Quote every line from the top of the listing down to and including the line that contains "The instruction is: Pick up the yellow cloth".

▶ [Material supplied]
_____
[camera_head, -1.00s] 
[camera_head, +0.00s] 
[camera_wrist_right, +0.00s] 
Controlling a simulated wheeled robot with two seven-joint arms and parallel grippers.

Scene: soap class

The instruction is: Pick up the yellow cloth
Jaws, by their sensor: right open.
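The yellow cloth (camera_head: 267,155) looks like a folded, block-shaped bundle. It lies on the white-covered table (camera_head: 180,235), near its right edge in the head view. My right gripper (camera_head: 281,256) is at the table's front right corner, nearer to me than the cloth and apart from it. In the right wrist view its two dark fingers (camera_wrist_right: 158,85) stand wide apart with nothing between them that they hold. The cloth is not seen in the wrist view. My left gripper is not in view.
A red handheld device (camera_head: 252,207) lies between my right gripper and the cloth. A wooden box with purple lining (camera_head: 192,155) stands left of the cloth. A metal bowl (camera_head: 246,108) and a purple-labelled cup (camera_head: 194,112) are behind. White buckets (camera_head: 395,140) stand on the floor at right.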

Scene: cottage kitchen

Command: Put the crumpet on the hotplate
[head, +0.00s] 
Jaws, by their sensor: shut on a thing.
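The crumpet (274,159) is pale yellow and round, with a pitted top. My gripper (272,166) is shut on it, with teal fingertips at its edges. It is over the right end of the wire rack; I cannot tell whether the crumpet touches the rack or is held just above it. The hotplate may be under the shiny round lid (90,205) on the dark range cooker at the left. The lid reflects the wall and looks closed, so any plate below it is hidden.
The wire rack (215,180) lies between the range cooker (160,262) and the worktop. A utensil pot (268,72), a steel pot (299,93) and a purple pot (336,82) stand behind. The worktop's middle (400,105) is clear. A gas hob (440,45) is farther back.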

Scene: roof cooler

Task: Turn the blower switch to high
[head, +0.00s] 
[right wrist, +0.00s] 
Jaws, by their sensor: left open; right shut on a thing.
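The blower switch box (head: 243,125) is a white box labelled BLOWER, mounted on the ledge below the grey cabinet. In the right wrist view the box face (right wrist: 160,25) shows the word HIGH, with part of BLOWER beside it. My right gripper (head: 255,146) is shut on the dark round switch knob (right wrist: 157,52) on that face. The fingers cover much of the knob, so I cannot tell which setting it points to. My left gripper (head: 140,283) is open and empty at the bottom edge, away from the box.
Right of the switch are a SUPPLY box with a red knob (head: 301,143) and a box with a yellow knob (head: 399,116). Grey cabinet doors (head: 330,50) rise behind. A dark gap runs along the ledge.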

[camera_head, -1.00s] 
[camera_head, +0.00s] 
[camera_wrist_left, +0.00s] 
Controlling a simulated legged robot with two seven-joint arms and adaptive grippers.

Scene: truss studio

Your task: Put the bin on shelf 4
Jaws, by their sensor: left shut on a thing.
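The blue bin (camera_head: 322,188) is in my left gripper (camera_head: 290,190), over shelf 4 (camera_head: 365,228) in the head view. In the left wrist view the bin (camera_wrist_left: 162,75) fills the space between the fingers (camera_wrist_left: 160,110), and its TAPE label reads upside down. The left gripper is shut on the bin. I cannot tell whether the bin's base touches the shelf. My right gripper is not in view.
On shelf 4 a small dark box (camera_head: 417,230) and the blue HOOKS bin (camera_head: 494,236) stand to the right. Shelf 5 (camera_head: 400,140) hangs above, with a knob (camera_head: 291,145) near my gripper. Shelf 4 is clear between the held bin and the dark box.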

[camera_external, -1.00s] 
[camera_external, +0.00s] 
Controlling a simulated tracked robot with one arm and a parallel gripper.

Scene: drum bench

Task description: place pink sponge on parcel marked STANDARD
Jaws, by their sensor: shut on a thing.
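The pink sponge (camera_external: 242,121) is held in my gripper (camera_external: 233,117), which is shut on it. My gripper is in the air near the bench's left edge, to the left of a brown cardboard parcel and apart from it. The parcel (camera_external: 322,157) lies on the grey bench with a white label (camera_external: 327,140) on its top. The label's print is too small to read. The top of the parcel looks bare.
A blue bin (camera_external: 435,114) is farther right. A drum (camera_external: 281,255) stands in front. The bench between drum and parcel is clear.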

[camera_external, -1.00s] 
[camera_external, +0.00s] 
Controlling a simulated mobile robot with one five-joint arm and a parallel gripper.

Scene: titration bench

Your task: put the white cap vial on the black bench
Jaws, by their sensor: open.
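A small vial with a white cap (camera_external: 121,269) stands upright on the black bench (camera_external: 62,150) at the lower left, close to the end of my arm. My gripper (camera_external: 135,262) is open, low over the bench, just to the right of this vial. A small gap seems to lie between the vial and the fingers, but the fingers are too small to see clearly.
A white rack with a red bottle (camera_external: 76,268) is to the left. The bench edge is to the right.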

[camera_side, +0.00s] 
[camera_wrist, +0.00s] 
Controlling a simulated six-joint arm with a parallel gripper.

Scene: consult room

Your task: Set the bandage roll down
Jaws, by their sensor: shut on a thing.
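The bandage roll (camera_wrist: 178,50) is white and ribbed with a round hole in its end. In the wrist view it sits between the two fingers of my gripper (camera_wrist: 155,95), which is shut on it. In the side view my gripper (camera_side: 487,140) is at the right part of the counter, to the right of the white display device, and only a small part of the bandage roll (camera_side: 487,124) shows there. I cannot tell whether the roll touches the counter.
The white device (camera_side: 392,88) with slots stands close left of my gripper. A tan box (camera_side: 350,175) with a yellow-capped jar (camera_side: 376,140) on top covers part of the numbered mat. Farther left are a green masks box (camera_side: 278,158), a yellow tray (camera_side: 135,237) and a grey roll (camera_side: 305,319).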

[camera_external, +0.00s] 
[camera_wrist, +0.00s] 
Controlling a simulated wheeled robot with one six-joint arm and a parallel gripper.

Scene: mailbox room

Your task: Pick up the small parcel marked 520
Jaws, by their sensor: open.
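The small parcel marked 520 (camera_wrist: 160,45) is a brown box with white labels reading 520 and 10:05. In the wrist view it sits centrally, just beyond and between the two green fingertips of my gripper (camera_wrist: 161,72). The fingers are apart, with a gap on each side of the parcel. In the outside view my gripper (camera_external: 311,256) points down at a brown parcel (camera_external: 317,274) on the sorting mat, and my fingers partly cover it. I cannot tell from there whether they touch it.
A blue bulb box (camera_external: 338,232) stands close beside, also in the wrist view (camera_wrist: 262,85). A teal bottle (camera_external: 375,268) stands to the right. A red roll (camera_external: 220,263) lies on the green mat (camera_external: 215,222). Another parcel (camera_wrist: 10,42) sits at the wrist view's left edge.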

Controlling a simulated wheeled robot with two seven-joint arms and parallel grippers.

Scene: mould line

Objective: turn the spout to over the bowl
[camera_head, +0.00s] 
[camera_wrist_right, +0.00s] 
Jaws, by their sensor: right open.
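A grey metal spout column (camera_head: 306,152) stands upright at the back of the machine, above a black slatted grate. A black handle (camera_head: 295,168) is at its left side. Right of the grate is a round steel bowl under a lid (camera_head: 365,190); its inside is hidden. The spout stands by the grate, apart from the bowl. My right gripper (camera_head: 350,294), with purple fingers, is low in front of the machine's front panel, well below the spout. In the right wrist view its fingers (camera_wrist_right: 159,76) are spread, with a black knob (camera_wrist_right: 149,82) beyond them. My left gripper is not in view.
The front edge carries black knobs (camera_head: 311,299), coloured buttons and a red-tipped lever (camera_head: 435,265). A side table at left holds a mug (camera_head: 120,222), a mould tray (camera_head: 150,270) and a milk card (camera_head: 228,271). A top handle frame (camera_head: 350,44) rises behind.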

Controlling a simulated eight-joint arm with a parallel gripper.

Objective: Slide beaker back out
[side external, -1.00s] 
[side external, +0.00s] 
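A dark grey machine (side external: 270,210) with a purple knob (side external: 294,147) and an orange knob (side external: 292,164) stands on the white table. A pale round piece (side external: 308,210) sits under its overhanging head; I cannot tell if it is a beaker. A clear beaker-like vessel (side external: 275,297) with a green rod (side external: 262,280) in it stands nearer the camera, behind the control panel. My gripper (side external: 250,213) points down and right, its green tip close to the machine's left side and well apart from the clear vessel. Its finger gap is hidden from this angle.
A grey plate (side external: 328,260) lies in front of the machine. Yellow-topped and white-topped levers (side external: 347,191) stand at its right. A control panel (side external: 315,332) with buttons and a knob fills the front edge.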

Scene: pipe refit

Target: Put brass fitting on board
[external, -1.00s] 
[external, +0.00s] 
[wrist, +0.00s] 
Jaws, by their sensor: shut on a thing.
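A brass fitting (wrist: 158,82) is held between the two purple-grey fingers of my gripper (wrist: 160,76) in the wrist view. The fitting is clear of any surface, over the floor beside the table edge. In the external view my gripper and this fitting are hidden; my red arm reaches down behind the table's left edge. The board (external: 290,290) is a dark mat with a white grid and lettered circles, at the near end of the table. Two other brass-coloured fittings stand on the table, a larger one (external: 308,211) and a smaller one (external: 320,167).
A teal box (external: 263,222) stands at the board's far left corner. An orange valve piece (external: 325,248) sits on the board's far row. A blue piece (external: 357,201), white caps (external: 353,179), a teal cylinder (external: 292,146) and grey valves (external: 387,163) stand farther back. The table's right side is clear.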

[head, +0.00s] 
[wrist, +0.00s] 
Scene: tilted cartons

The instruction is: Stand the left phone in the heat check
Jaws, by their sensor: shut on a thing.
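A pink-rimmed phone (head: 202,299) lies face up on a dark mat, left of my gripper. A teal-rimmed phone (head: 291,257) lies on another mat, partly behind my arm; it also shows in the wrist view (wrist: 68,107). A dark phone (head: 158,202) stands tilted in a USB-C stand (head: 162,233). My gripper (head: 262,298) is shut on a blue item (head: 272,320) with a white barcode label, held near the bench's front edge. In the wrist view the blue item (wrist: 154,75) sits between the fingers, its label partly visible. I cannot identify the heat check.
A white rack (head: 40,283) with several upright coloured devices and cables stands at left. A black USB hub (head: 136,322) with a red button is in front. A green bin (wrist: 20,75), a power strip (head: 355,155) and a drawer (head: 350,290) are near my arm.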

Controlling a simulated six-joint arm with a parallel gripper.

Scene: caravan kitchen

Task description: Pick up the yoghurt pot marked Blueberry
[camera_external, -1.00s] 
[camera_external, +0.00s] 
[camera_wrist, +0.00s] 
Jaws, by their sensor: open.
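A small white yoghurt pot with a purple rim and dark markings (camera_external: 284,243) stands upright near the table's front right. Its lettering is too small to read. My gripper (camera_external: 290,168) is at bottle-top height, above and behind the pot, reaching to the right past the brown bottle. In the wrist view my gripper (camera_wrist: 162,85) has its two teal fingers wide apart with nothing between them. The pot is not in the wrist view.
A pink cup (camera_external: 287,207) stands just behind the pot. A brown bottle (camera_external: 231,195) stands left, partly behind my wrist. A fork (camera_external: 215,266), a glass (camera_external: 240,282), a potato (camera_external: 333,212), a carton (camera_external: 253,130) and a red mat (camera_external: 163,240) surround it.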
_____
▶ [Complete answer]
[camera_head, -1.00s] 
[camera_head, +0.00s] 
[camera_wrist_right, +0.00s] 
Controlling a simulated wheeled robot with two seven-joint arms and parallel grippers.

Scene: soap class

The instruction is: Pick up the yellow cloth

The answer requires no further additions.